> [Exercise details]: Every line from the line containing "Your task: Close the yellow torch" through the final line below is to be repeated exactly; no other line is.

> [Records to process]:
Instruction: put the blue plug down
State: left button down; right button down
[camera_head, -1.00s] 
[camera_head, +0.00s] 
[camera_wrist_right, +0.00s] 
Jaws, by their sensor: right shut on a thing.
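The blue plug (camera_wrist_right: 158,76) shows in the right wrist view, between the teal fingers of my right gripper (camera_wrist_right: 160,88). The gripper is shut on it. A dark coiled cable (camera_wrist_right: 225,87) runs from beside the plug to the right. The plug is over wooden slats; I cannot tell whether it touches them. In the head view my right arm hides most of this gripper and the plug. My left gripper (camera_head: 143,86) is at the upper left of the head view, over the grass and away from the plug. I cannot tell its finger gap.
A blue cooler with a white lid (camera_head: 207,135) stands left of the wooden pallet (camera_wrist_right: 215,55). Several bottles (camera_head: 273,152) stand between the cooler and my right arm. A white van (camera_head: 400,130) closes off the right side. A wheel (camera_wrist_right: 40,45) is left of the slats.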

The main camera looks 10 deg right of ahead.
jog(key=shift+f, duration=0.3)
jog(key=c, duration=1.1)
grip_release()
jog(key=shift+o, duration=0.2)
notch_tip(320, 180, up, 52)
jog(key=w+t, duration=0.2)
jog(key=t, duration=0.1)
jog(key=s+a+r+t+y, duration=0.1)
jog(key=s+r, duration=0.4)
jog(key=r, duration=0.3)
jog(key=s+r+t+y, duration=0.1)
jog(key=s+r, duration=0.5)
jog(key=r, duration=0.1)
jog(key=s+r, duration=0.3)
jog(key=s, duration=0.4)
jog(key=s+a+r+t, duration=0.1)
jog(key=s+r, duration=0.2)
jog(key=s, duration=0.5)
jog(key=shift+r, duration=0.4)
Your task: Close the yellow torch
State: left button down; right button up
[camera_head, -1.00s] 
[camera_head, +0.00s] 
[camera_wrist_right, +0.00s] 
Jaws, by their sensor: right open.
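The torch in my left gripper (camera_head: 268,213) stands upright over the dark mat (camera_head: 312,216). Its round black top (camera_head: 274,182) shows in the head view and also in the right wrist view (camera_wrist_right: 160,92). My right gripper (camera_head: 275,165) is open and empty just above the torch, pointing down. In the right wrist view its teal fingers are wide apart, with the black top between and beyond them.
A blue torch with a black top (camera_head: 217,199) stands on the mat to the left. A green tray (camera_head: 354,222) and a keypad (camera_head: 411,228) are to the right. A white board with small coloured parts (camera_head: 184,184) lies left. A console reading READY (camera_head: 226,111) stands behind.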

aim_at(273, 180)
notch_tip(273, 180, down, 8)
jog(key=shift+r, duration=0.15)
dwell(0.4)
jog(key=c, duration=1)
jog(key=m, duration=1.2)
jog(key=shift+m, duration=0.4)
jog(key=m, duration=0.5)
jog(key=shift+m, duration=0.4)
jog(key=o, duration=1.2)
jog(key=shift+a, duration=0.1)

> [Task result]:
Your task: Close the yellow torch
State: left button down; right button up
[camera_head, -1.00s] 
[camera_head, +0.00s] 
[camera_wrist_right, +0.00s] 
Jaws, by their sensor: right open.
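The torch in my left gripper (camera_head: 268,213) stands upright over the dark mat (camera_head: 312,216). Its round black top (camera_head: 274,182) shows in the head view and also in the right wrist view (camera_wrist_right: 160,92). My right gripper (camera_head: 275,165) is open and empty just above the torch, pointing down. In the right wrist view its teal fingers are wide apart, with the black top between and beyond them.
A blue torch with a black top (camera_head: 217,199) stands on the mat to the left. A green tray (camera_head: 354,222) and a keypad (camera_head: 411,228) are to the right. A white board with small coloured parts (camera_head: 184,184) lies left. A console reading READY (camera_head: 226,111) stands behind.

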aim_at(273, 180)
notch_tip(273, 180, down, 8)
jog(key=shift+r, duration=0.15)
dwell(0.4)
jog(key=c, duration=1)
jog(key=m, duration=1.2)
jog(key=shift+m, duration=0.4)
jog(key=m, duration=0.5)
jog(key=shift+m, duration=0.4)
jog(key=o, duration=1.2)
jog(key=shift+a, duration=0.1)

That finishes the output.